*Problem to solve*: Give the number of lines in the listing that hold the word "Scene". Write nothing but that number.

*Material for this exercise*:
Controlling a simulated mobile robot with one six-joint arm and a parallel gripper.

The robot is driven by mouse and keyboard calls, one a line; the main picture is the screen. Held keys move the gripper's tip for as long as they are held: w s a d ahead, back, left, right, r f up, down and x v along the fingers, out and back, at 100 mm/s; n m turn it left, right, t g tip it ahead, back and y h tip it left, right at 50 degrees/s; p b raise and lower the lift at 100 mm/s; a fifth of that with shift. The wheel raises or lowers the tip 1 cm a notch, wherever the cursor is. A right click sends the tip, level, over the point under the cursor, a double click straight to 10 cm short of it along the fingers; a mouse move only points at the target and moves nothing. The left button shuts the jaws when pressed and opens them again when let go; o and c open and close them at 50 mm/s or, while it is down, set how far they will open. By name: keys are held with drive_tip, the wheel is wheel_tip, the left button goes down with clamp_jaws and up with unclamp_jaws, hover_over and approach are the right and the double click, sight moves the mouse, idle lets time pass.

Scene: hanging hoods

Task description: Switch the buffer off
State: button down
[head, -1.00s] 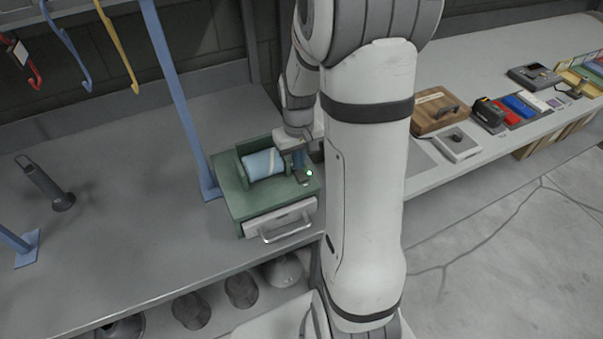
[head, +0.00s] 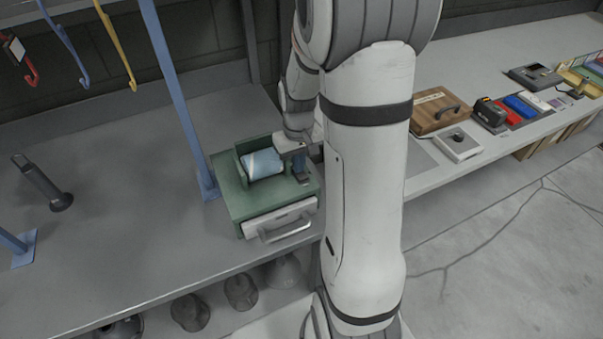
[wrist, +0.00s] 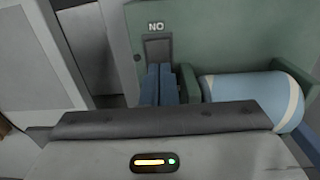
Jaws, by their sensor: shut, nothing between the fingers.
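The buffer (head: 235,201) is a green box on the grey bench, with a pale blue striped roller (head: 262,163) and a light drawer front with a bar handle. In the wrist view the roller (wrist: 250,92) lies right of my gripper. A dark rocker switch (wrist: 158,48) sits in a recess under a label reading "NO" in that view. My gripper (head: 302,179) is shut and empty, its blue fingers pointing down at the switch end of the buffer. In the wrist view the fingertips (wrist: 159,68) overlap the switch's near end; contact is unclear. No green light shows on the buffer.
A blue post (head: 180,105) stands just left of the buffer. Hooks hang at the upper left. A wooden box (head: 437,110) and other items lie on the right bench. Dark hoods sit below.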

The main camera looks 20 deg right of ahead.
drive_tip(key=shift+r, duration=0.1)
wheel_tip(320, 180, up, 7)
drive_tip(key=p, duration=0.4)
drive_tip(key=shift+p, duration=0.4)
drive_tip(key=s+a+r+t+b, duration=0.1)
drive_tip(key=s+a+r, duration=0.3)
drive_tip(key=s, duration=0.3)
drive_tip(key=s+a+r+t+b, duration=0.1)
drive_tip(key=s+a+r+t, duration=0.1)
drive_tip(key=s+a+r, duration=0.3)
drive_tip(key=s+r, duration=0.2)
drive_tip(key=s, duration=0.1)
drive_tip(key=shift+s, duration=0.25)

* * *

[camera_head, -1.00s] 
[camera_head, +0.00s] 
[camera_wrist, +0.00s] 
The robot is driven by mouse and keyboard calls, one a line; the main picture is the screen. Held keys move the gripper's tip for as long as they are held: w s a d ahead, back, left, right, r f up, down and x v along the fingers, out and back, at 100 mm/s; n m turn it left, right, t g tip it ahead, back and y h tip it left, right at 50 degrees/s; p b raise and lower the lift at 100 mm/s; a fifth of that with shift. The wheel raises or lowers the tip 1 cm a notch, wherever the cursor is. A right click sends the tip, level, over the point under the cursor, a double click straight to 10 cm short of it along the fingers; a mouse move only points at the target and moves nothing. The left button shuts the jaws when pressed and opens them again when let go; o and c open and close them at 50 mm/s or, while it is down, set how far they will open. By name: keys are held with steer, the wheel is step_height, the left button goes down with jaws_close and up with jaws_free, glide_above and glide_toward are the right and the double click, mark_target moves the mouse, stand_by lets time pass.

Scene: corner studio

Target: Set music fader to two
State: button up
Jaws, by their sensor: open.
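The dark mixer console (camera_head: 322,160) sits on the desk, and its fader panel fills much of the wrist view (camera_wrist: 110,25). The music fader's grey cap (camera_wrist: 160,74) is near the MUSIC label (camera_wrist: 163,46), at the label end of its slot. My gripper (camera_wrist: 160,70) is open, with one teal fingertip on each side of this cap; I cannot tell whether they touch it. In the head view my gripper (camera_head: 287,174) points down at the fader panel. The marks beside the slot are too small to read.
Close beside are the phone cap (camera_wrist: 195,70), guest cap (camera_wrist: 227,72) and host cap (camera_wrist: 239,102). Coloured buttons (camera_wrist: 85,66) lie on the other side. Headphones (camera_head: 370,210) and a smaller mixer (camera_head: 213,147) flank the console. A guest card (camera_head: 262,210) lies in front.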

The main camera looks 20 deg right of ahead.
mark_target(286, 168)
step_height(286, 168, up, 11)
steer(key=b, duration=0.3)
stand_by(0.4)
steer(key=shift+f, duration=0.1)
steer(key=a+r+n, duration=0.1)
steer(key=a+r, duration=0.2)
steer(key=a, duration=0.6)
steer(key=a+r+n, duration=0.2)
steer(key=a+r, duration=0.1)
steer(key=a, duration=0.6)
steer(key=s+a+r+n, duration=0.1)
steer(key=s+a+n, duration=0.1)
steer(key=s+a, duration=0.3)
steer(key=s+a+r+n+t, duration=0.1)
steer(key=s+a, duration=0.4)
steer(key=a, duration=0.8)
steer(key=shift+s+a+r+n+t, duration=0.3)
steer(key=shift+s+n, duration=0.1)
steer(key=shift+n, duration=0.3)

...

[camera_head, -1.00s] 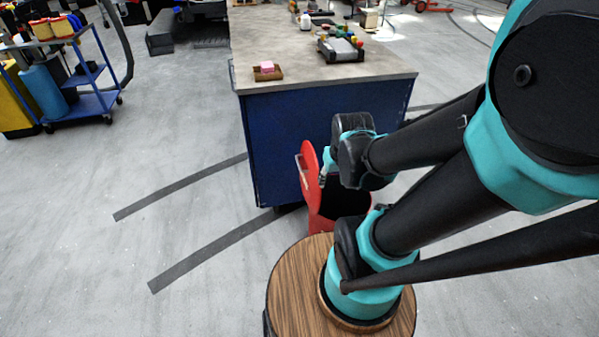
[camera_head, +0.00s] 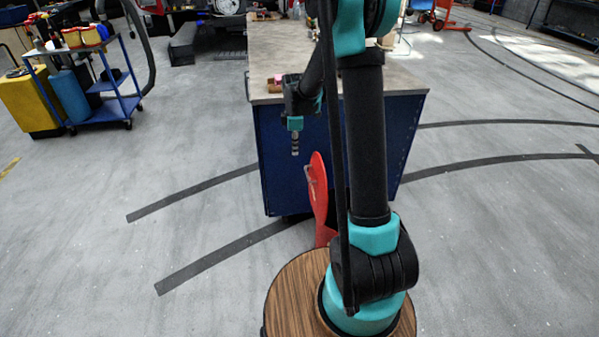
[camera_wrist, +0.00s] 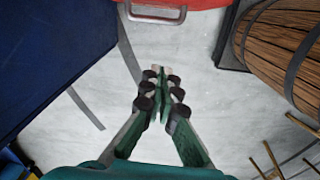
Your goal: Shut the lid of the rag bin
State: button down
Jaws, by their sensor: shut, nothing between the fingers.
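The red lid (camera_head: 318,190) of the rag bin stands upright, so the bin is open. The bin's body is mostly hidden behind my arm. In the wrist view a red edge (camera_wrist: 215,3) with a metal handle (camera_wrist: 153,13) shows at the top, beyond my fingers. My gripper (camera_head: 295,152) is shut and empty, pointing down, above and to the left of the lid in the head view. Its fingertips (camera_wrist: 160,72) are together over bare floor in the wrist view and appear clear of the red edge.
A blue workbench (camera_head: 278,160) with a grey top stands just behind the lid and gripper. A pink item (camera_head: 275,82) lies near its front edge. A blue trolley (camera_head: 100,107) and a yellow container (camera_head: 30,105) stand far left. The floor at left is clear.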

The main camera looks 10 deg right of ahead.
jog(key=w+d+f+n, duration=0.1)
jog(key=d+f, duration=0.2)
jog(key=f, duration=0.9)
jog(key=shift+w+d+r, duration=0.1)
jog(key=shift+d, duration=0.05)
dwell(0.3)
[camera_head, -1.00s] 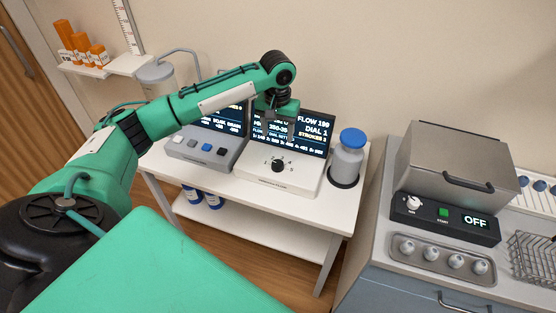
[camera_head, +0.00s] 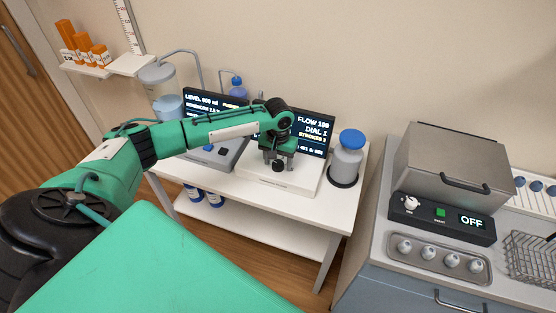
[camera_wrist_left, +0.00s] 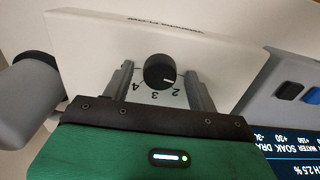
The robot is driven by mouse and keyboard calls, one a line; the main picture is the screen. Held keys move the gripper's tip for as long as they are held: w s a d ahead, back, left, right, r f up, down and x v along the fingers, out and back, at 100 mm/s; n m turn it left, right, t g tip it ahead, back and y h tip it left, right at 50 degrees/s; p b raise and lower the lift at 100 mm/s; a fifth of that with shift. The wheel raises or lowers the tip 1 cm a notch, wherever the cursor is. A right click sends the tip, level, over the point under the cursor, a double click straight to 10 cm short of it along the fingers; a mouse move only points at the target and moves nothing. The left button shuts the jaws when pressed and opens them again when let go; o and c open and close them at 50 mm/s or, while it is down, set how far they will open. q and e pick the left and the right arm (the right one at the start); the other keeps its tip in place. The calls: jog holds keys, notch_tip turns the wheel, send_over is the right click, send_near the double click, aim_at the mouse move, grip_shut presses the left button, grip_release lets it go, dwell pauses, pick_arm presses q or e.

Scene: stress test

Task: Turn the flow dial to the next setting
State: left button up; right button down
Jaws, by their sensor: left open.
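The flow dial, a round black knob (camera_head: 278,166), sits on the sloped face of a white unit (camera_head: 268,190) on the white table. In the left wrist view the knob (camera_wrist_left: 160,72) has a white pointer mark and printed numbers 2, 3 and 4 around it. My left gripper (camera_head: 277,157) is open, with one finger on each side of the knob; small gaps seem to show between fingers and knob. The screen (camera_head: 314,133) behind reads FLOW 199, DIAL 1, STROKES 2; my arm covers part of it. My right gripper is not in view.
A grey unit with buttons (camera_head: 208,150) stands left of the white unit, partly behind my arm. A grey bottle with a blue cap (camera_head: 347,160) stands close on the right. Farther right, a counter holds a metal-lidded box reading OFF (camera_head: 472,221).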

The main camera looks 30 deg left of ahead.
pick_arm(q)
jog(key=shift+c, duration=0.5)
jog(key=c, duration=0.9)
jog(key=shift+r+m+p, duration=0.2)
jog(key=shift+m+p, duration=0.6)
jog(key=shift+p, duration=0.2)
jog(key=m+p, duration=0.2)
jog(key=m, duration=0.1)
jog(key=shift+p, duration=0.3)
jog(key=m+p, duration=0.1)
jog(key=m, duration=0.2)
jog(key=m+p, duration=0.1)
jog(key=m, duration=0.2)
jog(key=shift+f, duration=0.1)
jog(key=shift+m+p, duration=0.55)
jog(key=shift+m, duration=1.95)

*Response to the exercise*: 3